Montgomery Curves in Projective Coordinates
Written by Dominik Joe Pantůček on 2020-02-06
curvescryptographyIf you ever wondered, how does the cryptography Cryptoucan™ actually employ look like and how do the elliptic curves used actually look, now it is time you wonder no more. Read on to see what does the curve used for encryption look like!
In the past, we covered the elliptic curve cryptography (ECC)[1] using elliptic curves in simple Weierstrass form[2] quite extensively[3]. But the truth is that Cryptoucan™ is using better elliptic curves to do the job. First elliptic curve in the list would definitely be the Montgomery curve[4] in affine[5] and projective[6] coordinates.
Montgomery curve in affine coordinates is a set of points in the two-dimensional plane satisfying the following equation: $$By^2=x^3+Ax^2+x$$ Let's pick some coefficients like $A=2$ and $B=4$ and look for yourself how does the curve look like in Picture 1. It looks pretty similar to elliptic curves in simple Weierstrass form.

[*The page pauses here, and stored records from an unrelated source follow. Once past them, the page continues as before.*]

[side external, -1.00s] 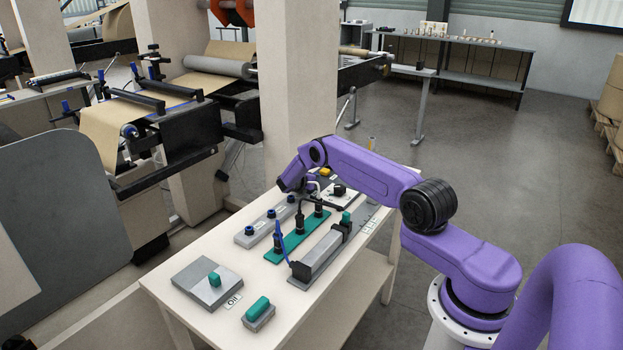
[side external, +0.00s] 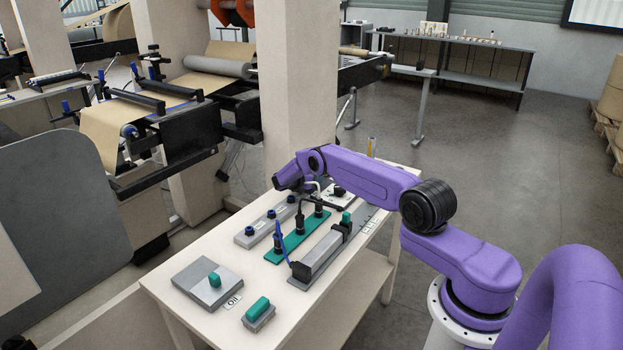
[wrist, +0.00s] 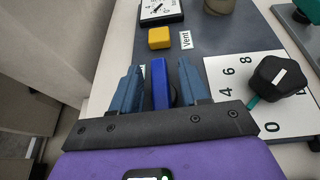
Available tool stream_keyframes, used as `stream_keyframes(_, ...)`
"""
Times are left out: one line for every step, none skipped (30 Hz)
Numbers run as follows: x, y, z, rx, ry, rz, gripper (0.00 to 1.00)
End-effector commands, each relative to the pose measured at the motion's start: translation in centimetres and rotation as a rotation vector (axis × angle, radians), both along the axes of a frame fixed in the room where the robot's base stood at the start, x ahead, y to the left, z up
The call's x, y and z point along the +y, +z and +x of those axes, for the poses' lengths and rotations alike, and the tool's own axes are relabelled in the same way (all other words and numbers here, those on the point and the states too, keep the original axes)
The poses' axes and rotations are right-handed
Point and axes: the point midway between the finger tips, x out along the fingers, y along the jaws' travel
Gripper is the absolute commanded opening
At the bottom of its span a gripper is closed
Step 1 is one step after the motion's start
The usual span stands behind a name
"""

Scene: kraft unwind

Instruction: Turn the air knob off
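My gripper (wrist: 159,66) points down at the table in the wrist view. Its two blue-grey fingers are apart, on either side of an upright blue bar-shaped handle (wrist: 159,88). Narrow gaps show beside the handle, and a dark round part sits behind it. I cannot tell whether this is the air knob; its label is hidden. A black knob (wrist: 278,80) with a white pointer mark stands on a white numbered plate (wrist: 228,66), to the right of my fingers. In the side view this black knob (side external: 339,190) is beside my wrist, and my fingertips are hidden.
A yellow block (wrist: 159,38), a "Vent" label (wrist: 186,39) and a dial gauge (wrist: 160,9) lie beyond my fingers. On the table (side external: 190,318) are a green base (side external: 283,254), a grey block (side external: 320,252) and teal knobs (side external: 214,280) nearer the camera.

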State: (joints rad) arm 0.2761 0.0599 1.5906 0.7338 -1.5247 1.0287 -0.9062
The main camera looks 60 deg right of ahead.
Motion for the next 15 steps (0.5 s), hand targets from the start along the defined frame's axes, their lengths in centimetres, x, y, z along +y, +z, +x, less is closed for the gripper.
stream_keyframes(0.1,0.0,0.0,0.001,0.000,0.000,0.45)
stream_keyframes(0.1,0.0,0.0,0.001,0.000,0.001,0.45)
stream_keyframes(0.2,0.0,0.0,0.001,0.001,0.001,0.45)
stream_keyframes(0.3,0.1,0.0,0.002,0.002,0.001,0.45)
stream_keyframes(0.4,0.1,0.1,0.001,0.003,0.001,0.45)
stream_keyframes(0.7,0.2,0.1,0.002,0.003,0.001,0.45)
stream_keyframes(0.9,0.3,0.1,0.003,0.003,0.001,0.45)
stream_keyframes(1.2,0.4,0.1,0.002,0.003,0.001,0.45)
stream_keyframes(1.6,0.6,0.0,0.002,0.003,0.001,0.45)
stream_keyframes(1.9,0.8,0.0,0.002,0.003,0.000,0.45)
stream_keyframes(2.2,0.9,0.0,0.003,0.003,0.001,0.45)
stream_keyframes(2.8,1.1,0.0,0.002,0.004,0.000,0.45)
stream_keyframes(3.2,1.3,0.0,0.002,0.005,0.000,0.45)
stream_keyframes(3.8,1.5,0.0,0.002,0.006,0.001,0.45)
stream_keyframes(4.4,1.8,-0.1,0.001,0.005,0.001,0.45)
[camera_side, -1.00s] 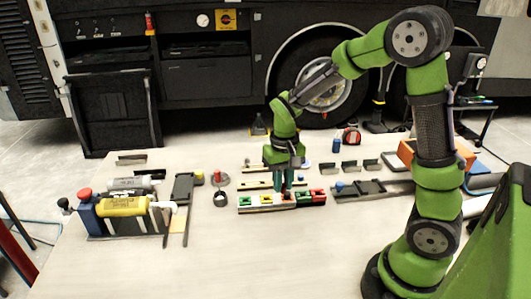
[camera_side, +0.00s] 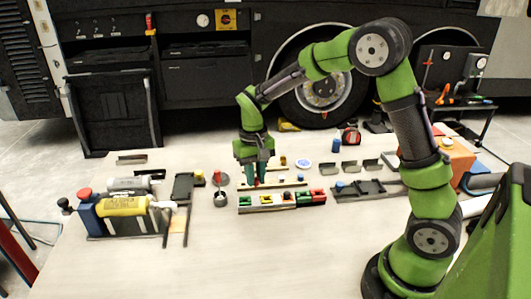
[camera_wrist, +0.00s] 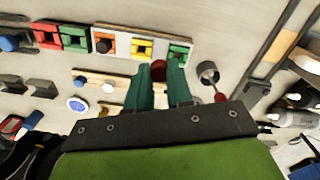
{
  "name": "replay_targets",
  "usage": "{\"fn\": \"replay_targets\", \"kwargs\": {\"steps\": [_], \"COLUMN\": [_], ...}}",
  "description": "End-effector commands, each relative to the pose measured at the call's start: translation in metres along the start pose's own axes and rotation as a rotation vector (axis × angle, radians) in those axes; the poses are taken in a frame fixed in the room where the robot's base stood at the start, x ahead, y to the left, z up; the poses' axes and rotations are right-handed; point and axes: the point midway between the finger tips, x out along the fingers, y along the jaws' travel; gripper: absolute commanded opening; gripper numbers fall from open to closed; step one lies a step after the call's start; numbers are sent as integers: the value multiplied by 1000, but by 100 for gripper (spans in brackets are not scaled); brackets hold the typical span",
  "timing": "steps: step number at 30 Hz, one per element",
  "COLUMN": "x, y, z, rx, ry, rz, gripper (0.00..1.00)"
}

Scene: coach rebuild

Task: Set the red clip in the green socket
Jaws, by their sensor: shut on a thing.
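My gripper (camera_side: 257,180) is shut on the red clip (camera_wrist: 158,70), which shows between the fingertips in the wrist view. In the side view the red clip (camera_side: 257,184) is a small red spot at the fingertips. The green socket at the left end of the row (camera_side: 246,201) is just below and left of the fingertips. In the wrist view this green socket (camera_wrist: 179,52) lies just beyond the right finger, apart from the clip. A second green socket (camera_side: 303,198) sits farther right in the row. The clip's lower end is not clear.
The row also holds a yellow socket (camera_side: 267,199), an orange one (camera_wrist: 104,45) and a red one (camera_side: 318,196). A grey cup (camera_side: 220,199) stands left of the row. A strip with small parts (camera_wrist: 98,82) lies behind it. The front of the table is clear.

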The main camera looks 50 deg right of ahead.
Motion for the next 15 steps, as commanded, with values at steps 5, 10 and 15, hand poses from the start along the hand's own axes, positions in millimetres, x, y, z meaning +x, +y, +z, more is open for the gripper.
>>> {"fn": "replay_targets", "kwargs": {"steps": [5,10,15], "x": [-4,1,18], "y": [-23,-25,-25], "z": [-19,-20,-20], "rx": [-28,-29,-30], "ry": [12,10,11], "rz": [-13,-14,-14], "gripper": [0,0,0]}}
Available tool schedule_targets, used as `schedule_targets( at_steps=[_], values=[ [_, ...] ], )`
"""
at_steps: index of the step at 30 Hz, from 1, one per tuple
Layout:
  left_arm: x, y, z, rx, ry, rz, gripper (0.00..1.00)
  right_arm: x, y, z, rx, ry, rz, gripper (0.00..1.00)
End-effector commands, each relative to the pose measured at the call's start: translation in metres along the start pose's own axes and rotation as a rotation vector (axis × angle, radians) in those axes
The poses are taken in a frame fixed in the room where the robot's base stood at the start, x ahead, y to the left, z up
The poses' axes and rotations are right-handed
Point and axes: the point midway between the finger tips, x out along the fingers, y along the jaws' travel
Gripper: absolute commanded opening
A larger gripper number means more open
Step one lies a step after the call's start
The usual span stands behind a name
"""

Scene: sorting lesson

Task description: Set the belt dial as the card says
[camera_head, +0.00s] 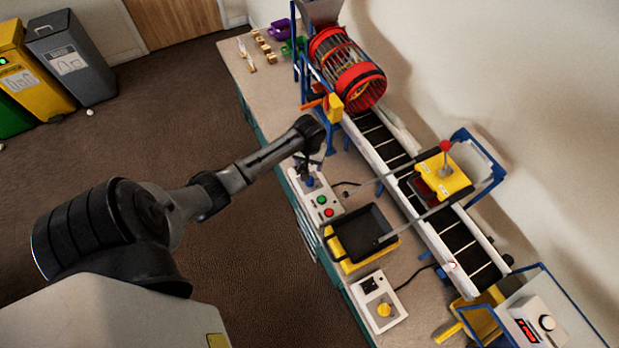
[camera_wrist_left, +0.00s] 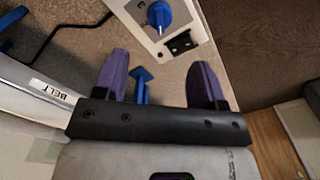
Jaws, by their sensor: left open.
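A white control box (camera_head: 322,201) with green and red buttons stands on the bench. A blue dial (camera_wrist_left: 158,15) shows on a white box at the top of the left wrist view. My left gripper (camera_head: 309,160) is over the far end of the button box, its fingers partly hidden by the wrist. In the left wrist view its purple fingers (camera_wrist_left: 161,75) are apart with nothing held, and the dial is ahead of them, apart from both. A BELT label (camera_wrist_left: 48,90) reads upside down at left. I cannot make out a card's setting. My right gripper is not in view.
A second white box (camera_head: 379,303) with a yellow knob stands nearer, beyond a black tray (camera_head: 362,235). The conveyor (camera_head: 383,145) runs along the wall side, with a red drum (camera_head: 346,70) at its far end. A box with a red display (camera_head: 537,322) is lower right.

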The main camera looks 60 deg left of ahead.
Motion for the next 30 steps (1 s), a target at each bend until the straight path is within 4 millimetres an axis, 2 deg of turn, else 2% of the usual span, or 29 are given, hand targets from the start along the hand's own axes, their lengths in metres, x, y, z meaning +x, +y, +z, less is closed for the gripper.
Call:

Picture 1: Montgomery curve $4y^2=x^3+2x^2+x$ in affine coordinates. As with (almost) any other elliptic curve, you can define rather simple algebra using the points of such elliptic curve. You define additions, doubling and scalar multiplications and of course, you can use it for some interesting cryptography. But it turns out that there are some problems with the efficiency of such algorithms in affine coordinates. Peter Montgomery[7] himself shown that using projective coordinates $X:Y:Z$ satisfying certain criteria allows us to perform the doubling and addition operations in more efficient way that is better suited for actual cryptography usage because of some interesting properties like constant-time duration for inputs of constant size. The criteria for projective coordinates is as follows: $$BY^Z=X^3+AX^Z+XZ^2$$ $$x=\frac{X}{Z}$$ $$y=\frac{Y}{Z}$$ Extending the codomain of the function to the $\mathbf{R}^3$ space yields some interesting curve stretched in the extra dimension as seen in Picture 2.
Picture 2: Comparison of the Montgomery curve in affine coordinates (blue, the bottom plane) and in projective coordinates (red, going up). Is is not only about the math - sometimes you really appreciate the visual part of the curve as well.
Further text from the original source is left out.